-- Robot trajectory data --
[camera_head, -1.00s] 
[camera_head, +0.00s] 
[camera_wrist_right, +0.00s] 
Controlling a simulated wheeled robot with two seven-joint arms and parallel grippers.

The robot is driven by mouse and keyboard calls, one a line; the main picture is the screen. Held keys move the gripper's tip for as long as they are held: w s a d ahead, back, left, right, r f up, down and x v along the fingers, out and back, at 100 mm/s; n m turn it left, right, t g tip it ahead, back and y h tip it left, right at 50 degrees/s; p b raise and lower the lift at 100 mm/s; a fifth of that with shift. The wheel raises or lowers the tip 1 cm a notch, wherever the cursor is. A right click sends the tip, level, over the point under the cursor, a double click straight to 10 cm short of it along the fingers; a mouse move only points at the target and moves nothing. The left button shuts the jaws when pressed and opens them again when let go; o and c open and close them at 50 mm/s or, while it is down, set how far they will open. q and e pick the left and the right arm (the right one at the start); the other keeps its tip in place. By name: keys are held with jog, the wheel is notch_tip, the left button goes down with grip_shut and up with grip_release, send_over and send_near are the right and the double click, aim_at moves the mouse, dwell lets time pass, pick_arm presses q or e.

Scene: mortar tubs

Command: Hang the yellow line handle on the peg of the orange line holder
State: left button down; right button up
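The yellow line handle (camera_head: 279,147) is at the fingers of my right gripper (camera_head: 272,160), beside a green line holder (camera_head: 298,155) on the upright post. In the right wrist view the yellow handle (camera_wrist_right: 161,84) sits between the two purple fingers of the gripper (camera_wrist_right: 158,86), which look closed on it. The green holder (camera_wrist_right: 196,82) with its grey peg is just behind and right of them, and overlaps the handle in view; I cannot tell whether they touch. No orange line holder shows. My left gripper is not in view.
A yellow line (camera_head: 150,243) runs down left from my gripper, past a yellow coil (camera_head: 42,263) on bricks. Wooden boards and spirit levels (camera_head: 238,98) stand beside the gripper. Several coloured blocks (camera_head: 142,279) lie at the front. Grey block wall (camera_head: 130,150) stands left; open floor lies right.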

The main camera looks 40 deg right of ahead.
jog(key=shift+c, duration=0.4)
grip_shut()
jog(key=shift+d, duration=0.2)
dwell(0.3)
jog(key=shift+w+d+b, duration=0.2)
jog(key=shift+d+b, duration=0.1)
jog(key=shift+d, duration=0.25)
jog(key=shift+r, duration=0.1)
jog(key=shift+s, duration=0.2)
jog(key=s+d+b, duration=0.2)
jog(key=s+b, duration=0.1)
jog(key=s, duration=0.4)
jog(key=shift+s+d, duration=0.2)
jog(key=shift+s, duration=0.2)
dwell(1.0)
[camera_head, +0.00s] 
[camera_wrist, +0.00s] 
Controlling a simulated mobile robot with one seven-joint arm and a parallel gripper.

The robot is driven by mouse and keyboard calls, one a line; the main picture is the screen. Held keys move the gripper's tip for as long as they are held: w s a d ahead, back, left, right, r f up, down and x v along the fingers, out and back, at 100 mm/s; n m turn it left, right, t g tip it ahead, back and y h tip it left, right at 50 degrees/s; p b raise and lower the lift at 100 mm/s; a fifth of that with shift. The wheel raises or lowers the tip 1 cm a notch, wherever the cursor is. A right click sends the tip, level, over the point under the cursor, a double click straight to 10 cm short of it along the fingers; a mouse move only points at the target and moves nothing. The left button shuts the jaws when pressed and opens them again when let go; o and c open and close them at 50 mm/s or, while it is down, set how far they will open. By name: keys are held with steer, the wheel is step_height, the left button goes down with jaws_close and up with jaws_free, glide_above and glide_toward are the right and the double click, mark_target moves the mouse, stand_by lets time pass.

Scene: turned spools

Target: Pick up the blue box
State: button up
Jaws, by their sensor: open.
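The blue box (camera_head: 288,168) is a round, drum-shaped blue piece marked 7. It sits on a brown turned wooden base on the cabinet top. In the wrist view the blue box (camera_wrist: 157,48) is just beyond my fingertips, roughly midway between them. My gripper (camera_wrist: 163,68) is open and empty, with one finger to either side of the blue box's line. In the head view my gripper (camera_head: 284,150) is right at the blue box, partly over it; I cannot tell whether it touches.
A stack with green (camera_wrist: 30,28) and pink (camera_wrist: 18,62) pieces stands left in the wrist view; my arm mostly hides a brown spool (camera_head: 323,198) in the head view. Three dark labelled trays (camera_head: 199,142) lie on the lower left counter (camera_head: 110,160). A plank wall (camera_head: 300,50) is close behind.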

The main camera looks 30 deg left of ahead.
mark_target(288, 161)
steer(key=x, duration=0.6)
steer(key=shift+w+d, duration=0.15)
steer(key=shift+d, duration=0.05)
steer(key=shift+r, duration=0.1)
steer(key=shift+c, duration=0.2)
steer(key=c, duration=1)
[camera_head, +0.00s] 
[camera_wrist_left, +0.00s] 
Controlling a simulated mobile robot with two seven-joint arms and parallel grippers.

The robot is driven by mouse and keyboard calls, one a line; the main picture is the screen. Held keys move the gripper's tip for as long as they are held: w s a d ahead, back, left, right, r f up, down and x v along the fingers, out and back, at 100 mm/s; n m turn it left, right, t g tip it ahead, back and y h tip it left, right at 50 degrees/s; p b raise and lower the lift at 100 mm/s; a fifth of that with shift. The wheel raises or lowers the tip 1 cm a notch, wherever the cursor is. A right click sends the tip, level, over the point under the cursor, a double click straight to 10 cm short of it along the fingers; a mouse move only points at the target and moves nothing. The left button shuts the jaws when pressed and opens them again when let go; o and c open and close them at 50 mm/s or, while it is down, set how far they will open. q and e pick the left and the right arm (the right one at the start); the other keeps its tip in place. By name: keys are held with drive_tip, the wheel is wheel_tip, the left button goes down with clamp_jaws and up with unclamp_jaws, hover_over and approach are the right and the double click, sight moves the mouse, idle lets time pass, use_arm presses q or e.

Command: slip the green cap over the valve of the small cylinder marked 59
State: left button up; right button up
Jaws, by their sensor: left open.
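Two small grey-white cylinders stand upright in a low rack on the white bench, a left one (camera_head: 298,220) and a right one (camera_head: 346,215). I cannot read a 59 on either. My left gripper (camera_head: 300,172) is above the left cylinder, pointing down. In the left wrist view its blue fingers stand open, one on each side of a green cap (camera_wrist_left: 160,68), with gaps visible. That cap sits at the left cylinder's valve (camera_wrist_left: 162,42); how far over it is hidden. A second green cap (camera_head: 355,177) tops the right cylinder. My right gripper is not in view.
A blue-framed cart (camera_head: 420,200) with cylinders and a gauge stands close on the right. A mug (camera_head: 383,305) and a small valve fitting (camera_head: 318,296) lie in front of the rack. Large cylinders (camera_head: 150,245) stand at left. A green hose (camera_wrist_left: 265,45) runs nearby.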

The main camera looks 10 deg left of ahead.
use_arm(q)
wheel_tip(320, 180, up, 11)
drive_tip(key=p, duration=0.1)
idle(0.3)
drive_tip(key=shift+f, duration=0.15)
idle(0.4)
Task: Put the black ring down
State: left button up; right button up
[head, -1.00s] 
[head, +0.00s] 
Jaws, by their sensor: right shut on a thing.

-- Problem to work on --
Print all of the entries exactly as they appear.

-- Full answer --
[camera_head, -1.00s] 
[camera_head, +0.00s] 
[camera_wrist_right, +0.00s] 
Controlling a simulated wheeled robot with two seven-joint arms and parallel grippers.

The robot is driven by mouse and keyboard calls, one a line; the main picture is the screen. Held keys move the gripper's tip for as long as they are held: w s a d ahead, back, left, right, r f up, down and x v along the fingers, out and back, at 100 mm/s; n m turn it left, right, t g tip it ahead, back and y h tip it left, right at 50 degrees/s; p b raise and lower the lift at 100 mm/s; a fifth of that with shift. The wheel raises or lowers the tip 1 cm a notch, wherever the cursor is. A right click sends the tip, level, over the point under the cursor, a double click straight to 10 cm short of it along the fingers; a mouse move only points at the target and moves nothing. The left button shuts the jaws when pressed and opens them again when let go; o and c open and close them at 50 mm/s or, while it is down, set how far they will open. q and e pick the left and the right arm (the right one at the start); the other keeps its tip in place. By name: keys are held with jog, the wheel is notch_tip, the left button goes down with grip_shut and up with grip_release, send_over and send_near are the right and the double click, aim_at moves the mouse, dwell lets time pass, pick_arm presses q or e.

Scene: mortar tubs

Command: Hang the yellow line handle on the peg of the orange line holder
State: left button down; right button up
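The yellow line handle (camera_head: 279,147) is at the fingers of my right gripper (camera_head: 272,160), beside a green line holder (camera_head: 298,155) on the upright post. In the right wrist view the yellow handle (camera_wrist_right: 161,84) sits between the two purple fingers of the gripper (camera_wrist_right: 158,86), which look closed on it. The green holder (camera_wrist_right: 196,82) with its grey peg is just behind and right of them, and overlaps the handle in view; I cannot tell whether they touch. No orange line holder shows. My left gripper is not in view.
A yellow line (camera_head: 150,243) runs down left from my gripper, past a yellow coil (camera_head: 42,263) on bricks. Wooden boards and spirit levels (camera_head: 238,98) stand beside the gripper. Several coloured blocks (camera_head: 142,279) lie at the front. Grey block wall (camera_head: 130,150) stands left; open floor lies right.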

The main camera looks 40 deg right of ahead.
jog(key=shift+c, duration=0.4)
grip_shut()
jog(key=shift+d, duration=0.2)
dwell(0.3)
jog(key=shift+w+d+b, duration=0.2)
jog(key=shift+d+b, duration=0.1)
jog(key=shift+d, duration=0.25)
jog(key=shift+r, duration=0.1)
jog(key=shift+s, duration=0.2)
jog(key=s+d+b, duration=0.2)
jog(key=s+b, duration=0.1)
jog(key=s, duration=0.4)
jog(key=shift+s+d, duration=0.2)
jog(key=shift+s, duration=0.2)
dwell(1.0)
[camera_head, +0.00s] 
[camera_wrist, +0.00s] 
Controlling a simulated mobile robot with one seven-joint arm and a parallel gripper.

The robot is driven by mouse and keyboard calls, one a line; the main picture is the screen. Held keys move the gripper's tip for as long as they are held: w s a d ahead, back, left, right, r f up, down and x v along the fingers, out and back, at 100 mm/s; n m turn it left, right, t g tip it ahead, back and y h tip it left, right at 50 degrees/s; p b raise and lower the lift at 100 mm/s; a fifth of that with shift. The wheel raises or lowers the tip 1 cm a notch, wherever the cursor is. A right click sends the tip, level, over the point under the cursor, a double click straight to 10 cm short of it along the fingers; a mouse move only points at the target and moves nothing. The left button shuts the jaws when pressed and opens them again when let go; o and c open and close them at 50 mm/s or, while it is down, set how far they will open. By name: keys are held with steer, the wheel is step_height, the left button goes down with jaws_close and up with jaws_free, glide_above and glide_toward are the right and the double click, mark_target moves the mouse, stand_by lets time pass.

Scene: turned spools

Target: Pick up the blue box
State: button up
Jaws, by their sensor: open.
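The blue box (camera_head: 288,168) is a round, drum-shaped blue piece marked 7. It sits on a brown turned wooden base on the cabinet top. In the wrist view the blue box (camera_wrist: 157,48) is just beyond my fingertips, roughly midway between them. My gripper (camera_wrist: 163,68) is open and empty, with one finger to either side of the blue box's line. In the head view my gripper (camera_head: 284,150) is right at the blue box, partly over it; I cannot tell whether it touches.
A stack with green (camera_wrist: 30,28) and pink (camera_wrist: 18,62) pieces stands left in the wrist view; my arm mostly hides a brown spool (camera_head: 323,198) in the head view. Three dark labelled trays (camera_head: 199,142) lie on the lower left counter (camera_head: 110,160). A plank wall (camera_head: 300,50) is close behind.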

The main camera looks 30 deg left of ahead.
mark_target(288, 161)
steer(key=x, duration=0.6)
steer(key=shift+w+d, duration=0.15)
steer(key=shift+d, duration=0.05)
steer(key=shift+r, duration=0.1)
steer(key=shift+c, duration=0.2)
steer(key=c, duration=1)
[camera_head, +0.00s] 
[camera_wrist_left, +0.00s] 
Controlling a simulated mobile robot with two seven-joint arms and parallel grippers.

The robot is driven by mouse and keyboard calls, one a line; the main picture is the screen. Held keys move the gripper's tip for as long as they are held: w s a d ahead, back, left, right, r f up, down and x v along the fingers, out and back, at 100 mm/s; n m turn it left, right, t g tip it ahead, back and y h tip it left, right at 50 degrees/s; p b raise and lower the lift at 100 mm/s; a fifth of that with shift. The wheel raises or lowers the tip 1 cm a notch, wherever the cursor is. A right click sends the tip, level, over the point under the cursor, a double click straight to 10 cm short of it along the fingers; a mouse move only points at the target and moves nothing. The left button shuts the jaws when pressed and opens them again when let go; o and c open and close them at 50 mm/s or, while it is down, set how far they will open. q and e pick the left and the right arm (the right one at the start); the other keeps its tip in place. By name: keys are held with drive_tip, the wheel is wheel_tip, the left button goes down with clamp_jaws and up with unclamp_jaws, hover_over and approach are the right and the double click, sight moves the mouse, idle lets time pass, use_arm presses q or e.

Command: slip the green cap over the valve of the small cylinder marked 59
State: left button up; right button up
Jaws, by their sensor: left open.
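Two small grey-white cylinders stand upright in a low rack on the white bench, a left one (camera_head: 298,220) and a right one (camera_head: 346,215). I cannot read a 59 on either. My left gripper (camera_head: 300,172) is above the left cylinder, pointing down. In the left wrist view its blue fingers stand open, one on each side of a green cap (camera_wrist_left: 160,68), with gaps visible. That cap sits at the left cylinder's valve (camera_wrist_left: 162,42); how far over it is hidden. A second green cap (camera_head: 355,177) tops the right cylinder. My right gripper is not in view.
A blue-framed cart (camera_head: 420,200) with cylinders and a gauge stands close on the right. A mug (camera_head: 383,305) and a small valve fitting (camera_head: 318,296) lie in front of the rack. Large cylinders (camera_head: 150,245) stand at left. A green hose (camera_wrist_left: 265,45) runs nearby.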

The main camera looks 10 deg left of ahead.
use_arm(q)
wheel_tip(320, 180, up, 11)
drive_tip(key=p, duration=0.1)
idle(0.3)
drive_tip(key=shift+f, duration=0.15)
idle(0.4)
Task: Put the black ring down
State: left button up; right button up
[head, -1.00s] 
[head, +0.00s] 
Jaws, by their sensor: right shut on a thing.

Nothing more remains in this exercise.